__Dataset section__.
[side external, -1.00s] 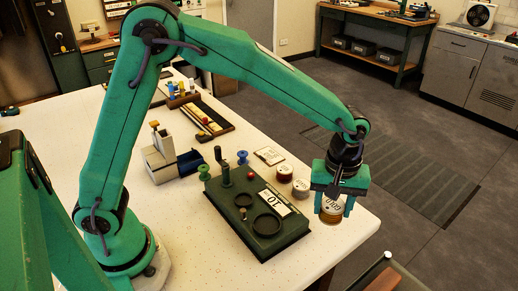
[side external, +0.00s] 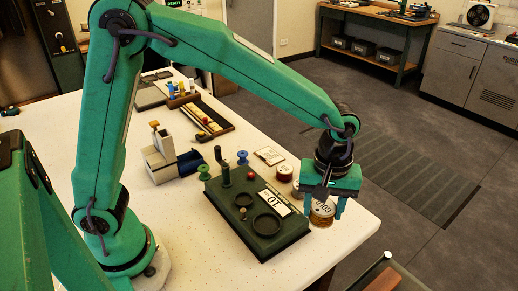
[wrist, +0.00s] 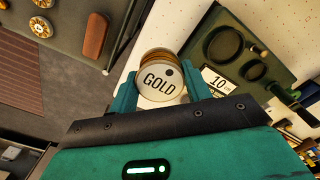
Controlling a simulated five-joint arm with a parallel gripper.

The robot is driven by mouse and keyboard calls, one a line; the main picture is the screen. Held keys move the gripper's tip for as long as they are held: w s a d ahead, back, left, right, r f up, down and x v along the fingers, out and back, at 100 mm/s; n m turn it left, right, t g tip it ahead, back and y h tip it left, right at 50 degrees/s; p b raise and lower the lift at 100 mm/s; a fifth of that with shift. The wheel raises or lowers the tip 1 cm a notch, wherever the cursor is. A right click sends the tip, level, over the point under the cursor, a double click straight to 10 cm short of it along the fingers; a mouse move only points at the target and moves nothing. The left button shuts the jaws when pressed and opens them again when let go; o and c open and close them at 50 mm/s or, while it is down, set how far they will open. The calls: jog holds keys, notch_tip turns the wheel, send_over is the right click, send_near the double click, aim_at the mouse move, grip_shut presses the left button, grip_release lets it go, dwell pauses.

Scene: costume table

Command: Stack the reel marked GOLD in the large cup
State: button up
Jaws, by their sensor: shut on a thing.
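The reel marked GOLD (wrist: 162,80) is held between the two fingers of my gripper (wrist: 163,88), its lettered white top facing the wrist camera. In the side external view the gold-coloured reel (side external: 321,212) is at the table's right end, right of the dark green box. I cannot tell whether it touches the table. My gripper (side external: 322,208) points down and is shut on it. The large cup (side external: 268,225) is the bigger round recess in the box top and looks empty. It also shows in the wrist view (wrist: 222,44).
The green box (side external: 262,244) carries a smaller cup (side external: 243,200), a label reading 10, a dark upright post and a red knob. A dark red reel (side external: 284,173) and another partly hidden reel stand behind it. Green (side external: 204,173) and blue (side external: 242,157) spools stand farther left.

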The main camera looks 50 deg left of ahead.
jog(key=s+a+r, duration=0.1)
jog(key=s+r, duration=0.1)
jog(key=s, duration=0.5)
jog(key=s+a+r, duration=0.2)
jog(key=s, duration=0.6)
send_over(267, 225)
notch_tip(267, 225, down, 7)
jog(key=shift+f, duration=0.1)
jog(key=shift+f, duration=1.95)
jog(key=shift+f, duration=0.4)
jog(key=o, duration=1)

__Task objective__. Reproduce every line of the listing above in which the string "with" appears.

__Result for this exercise__.
Controlling a simulated five-joint arm with a parallel gripper.
The robot is driven by mouse and keyboard calls, one a line; the main picture is the screen. Held keys move the gripper's tip for as long as they are held: w s a d ahead, back, left, right, r f up, down and x v along the fingers, out and back, at 100 mm/s; n m turn it left, right, t g tip it ahead, back and y h tip it left, right at 50 degrees/s; p b raise and lower the lift at 100 mm/s; a fifth of that with shift. The wheel raises or lowers the tip 1 cm a notch, wherever the cursor is. A right click sends the tip, level, over the point under the cursor, a double click straight to 10 cm short of it along the fingers; a mouse move only points at the target and moves nothing. The left button shuts the jaws when pressed and opens them again when let go; o and c open and close them at 50 mm/s or, while it is down, set how far they will open. The calls: jog holds keys, notch_tip turns the wheel, send_over is the right click, send_near the double click, aim_at the mouse move, grip_shut presses the left button, grip_release lets it go, dwell pauses.

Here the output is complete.